William Temple (1881-1944) as an important theologian and bishop in the Church of England in the first half of the 20th century. He was Archbishop of Canterbury from 1942 until his death in 1944. Here is something he wrote on the connection between worship and engaging in the world:
"This
detachment to which the Church is called, but which Churchmen have seldom
attained, is not a hermit-like withdrawal from the world; on the contrary it is
the way by which the Church may most influence the world. For the way to spiritual power over the world
lies through worship and sanctification.
If the Church is to supply to Christian people the quality enabling them
to convert the world, they (or at least a large proportion of them) must be
Churchmen before they are citizens, recognizing that their highest duty and
privilege is to worship God made known in Jesus Christ, to quicken their
consciences by His holiness, to feed their minds on His truth, to purify their
imaginations by His beauty, to open their hearts to His love, to submit their
wills to His purpose. Worship includes
all those elements. Worship so
understood is the activity whereby and wherein men become more fully
incorporated into the Body of Christ, thus enabling the Church to become its
true self and to do its true work.
Of
course, such worship is a continuous and lifelong enterprise. To 'go to Church' and there sit, stand, and
kneel while other people say things and sing things may be better than nothing,
for it is an act of witness; but it is not certain that it is better than
nothing, but such a Churchgoer lowers the temperature of the whole
congregation. It is not possible to
worship truly while the daily life is far from God; and it is not possible to
bring the daily life much nearer to God except by the best worship of which we
are capable.
Thus
worship is the distinctive and specially characteristic activity of the Church;
but then worship includes all life and the moments spent in concentrated
worship, whether 'in Church' or elsewhere, are the focusing points of the sustaining
and directing energy of the worshiper's whole life.
It
would strike many people as absurd to say that the cure for unemployment is to
be found through worship; but it would be quite true.
If
then the Christian citizen is to make his Christianity tell upon his politics,
his business, his social enterprise, he must be a Churchman - consciously
belonging to the worshiping fellowship and sharing its worship - before he is a
citizen; he must bring the concerns of his citizenship and his business before God,
and go forth to them carrying God's inspiration with him.
This
is all expressed in the Eucharist. There
we bring familiar forms of economic wealth, which is always the product of
man's labor exercised upon God's gifts, and offer them as symbols of our
earthly life. If God had not given to
the seed its life and to the soil the quality to nurture it, there would be
neither harvest nor bread. Equally, if
man had not ploughed the soil and scattered the seed, there would be neither
harvest nor bread. Bread is a product of
man's labor exercised upon God's gift for the satisfaction of man's need. So is wine.
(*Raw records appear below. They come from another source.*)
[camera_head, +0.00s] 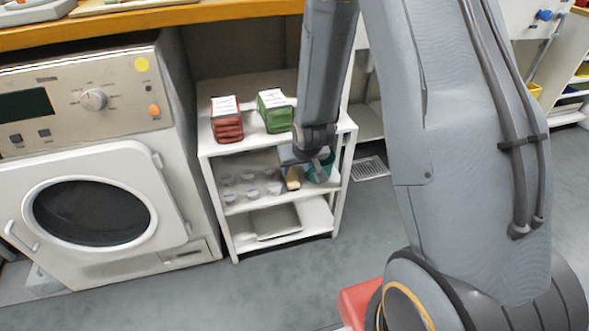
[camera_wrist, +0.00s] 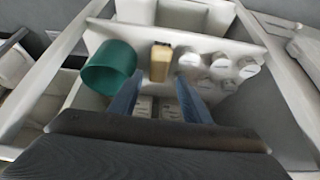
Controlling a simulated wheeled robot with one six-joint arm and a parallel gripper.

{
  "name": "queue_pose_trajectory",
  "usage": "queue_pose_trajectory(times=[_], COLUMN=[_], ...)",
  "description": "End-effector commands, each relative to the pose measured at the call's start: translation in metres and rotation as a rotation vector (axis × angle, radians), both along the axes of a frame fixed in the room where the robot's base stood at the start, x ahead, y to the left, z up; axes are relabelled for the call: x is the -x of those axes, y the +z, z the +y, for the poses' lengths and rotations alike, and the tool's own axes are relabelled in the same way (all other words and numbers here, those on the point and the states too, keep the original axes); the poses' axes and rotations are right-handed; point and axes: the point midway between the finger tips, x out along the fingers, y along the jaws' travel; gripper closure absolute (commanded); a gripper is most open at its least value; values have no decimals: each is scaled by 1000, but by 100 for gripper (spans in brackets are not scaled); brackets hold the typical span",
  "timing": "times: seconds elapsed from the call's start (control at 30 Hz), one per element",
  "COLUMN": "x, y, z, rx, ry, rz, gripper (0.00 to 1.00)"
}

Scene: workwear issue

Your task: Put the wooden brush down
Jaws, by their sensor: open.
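The wooden brush (camera_head: 292,178) is a pale tan block on the middle shelf of the white shelf unit (camera_head: 236,207). It stands beside a teal cup (camera_head: 321,168). In the wrist view the brush (camera_wrist: 160,62) shows beyond the fingertips, between the teal cup (camera_wrist: 109,68) and several small white pots (camera_wrist: 221,66). My gripper (camera_head: 304,163) reaches in at the middle shelf. In the wrist view my gripper (camera_wrist: 159,82) has its two blue fingers apart, with nothing held between them. The brush's underside is hidden.
The top shelf carries a red stack (camera_head: 227,119) and a green stack (camera_head: 275,110) close to my arm. A grey flat item (camera_head: 275,221) lies on the bottom shelf. A washing machine (camera_head: 95,200) stands at the left. Open floor lies in front.

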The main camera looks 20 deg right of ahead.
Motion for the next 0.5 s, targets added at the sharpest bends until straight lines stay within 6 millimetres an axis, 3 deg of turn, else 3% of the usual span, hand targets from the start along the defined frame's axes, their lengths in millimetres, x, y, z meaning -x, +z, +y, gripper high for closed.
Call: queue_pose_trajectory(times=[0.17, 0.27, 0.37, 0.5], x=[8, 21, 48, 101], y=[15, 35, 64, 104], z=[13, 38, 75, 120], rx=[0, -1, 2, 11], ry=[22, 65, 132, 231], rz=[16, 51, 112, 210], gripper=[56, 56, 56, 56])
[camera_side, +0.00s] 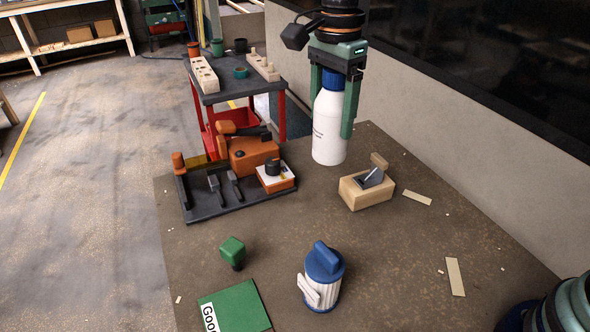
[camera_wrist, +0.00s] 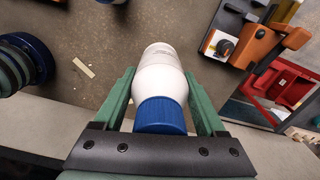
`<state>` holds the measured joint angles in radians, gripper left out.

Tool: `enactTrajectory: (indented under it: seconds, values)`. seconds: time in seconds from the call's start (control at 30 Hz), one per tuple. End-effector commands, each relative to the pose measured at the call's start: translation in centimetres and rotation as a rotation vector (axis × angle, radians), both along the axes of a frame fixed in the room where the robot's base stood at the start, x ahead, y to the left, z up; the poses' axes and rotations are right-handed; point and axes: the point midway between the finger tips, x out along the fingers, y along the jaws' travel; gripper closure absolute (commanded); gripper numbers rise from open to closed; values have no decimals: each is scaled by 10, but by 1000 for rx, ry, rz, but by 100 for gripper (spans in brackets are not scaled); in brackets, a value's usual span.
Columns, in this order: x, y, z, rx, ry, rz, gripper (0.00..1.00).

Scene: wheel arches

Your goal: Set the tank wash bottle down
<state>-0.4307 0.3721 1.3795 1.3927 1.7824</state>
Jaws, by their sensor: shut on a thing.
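The tank wash bottle (camera_side: 328,128) is white with a blue cap and stands upright at the back of the brown work surface (camera_side: 400,260). My gripper (camera_side: 340,100) comes down from above with its green fingers on both sides of the bottle's upper part, shut on it. In the wrist view the bottle (camera_wrist: 160,80) lies between the two fingers (camera_wrist: 160,100), its blue cap nearest the palm. The bottle's base looks at or very near the surface; I cannot tell if it touches.
A wooden plane (camera_side: 366,188) stands close at the bottle's right. A dark tray of orange tools (camera_side: 235,180) lies to its left. The middle is clear except for scraps.

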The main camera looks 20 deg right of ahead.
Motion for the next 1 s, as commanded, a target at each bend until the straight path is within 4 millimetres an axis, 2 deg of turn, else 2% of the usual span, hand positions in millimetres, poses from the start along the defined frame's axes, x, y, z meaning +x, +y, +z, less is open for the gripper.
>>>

There are our 'oblations' at the 'offertory' - often also accompanied by
'alms' expressing the charity which seeks to share with others the good things
which God has given us.
These
representatives of all earthly 'goods' we offer to God in union with the act of
Christ at the Last Supper when, in preparatory interpretation of His death, He
took the bread, called it His Body, and broke it - took the wine, called it His
Blood and gave it. Because we have
offered our 'earthly' goods to God, He gives them back to us as heavenly goods,
binding us into union with Christ in that self-offering which is His royalty,
so that we give not only our goods but ourselves, and thus become strengthened
as members of His Body to do His will in the various departments of our life.
The
Eucharist divorced from life loses reality; life devoid of worship loses
direction and power. It is the
worshiping life that can transform the world."